Gayoom, who ruled the Maldives for 30 years, was stripped of his powers as elected leader of the PPM in October by the civil court in a ruling that paved the way for Yameen, who holds the post of advisor to the party, to seize control of the ruling party.

Several lawmakers who had declared support for Gayoom have also reversed their stand.

In a victory rally on Saturday, Yameen said that the Maldives had no time for “the speed of a sick bear,” urging supporters to rally behind a “young deer,” a comment widely perceived as a jab at Gayoom, who turns 79 in December.

“We don’t want to become prey,” the president who is 57 said. “We want to go out and hunt.”

Gayoom responded by slamming Yameen’s three-year record at a ceremony to inaugurate the office of the PPM president at the party’s former headquarters on Wednesday. Without naming names, Gayoom condemned Yameen’s crackdown on dissent, and said that he was saddened that there was no success to speak of on the PPM’s third anniversary in power.

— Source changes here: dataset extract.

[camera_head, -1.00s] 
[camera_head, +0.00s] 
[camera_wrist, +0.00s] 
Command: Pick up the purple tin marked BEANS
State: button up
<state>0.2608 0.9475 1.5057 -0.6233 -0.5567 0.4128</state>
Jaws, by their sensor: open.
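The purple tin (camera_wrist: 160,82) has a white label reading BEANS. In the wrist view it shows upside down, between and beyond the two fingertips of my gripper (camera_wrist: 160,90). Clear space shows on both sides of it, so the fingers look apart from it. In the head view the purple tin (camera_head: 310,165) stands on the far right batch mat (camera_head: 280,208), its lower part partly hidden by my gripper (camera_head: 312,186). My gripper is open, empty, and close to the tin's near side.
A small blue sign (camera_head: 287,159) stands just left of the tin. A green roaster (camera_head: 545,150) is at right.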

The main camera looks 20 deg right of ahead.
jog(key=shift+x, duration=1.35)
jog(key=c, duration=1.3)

“This is a government we elected. This government does not belong to one individual. This is a PPM government,” he said. “It was with deep sadness that I announced my decision to withdraw support for this government. I was forced to.”

Anti-Gayoom insults that were found scrawled on the building’s inner walls after Yameen’s supporters removed all of the party’s furniture, documents and computers were removed for the inauguration.

Several members of Gayoom’s rival secretariat set up have meanwhile been questioned by the police over hard disks and documents that have gone missing.

MP Mohamed Waheed was the latest to be summoned to the police headquarters.

“The questions were about the missing hard drives. However, I told them that I am not involved in the administrative matters of the party. I will cooperate with the police on any case they are investigating,” the lawmaker told the Maldives Independent of Tuesday’s interrogation.

Abdul Aleem, the Gayoom faction’s secretary general, Aminath Nadira, his vice president and a third administrative staff have also been questioned. Aleem’s mobile phone has also been confiscated.

Avas, a pro-government news outlet, meanwhile reported that the elections commission has provided a copy of the PPM’s registry, which listed Yameen and Azima Shakoor, a minister in his cabinet, alongside Gayoom as founding members.

Avas suggested that the document dispels questions over Yameen’s alleged usurpation of the party.

Gayoom, in a speech withdrawing support for the president, had said that the internal strife within the party was caused by members of the now-defunct People’s Alliance joining and taking control of the PPM. The PA was founded by Yameen in 2007.

MP Abdulla Khaleel, the secretary general of the Yameen faction, meanwhile announced that some 5,000 new members have joined the PPM since the president assumed control.

In a separate development, the civil court has rejected a fresh legal bid launched by Gayoom to retake the PPM, claiming the lawsuit was filed at the wrong division of the court.

There is also no apparent progress on the Gayoom faction’s plans to file a motion calling for a no confidence vote in the speaker of the parliament.

The plan appears to have been thrown into disarray by the defection of MPs Ahmed ‘Red Wave’ Saleem and Ibrahim Shujau, who had been part of Gayoom’s eight-member parliamentary group.

Saleem and Shujau reversed their stand after a state-owned company made moves to seize a plot of land leased to Saleem’s Red Wave grocery chain in Hulhumalé. Shujau manages the grocery store.

The Hulhumalé Development Corporation, accusing Red Wave of violating an agreement to open a café on a plot of land that also houses a grocery store, had threatened to take back the whole plot.

Soon after Saleem publicly renewed his support for Yameen, HDC extended the deadline for the café opening and the health ministry issued permits that had been stalled. The Red Wave Café opened on November 13.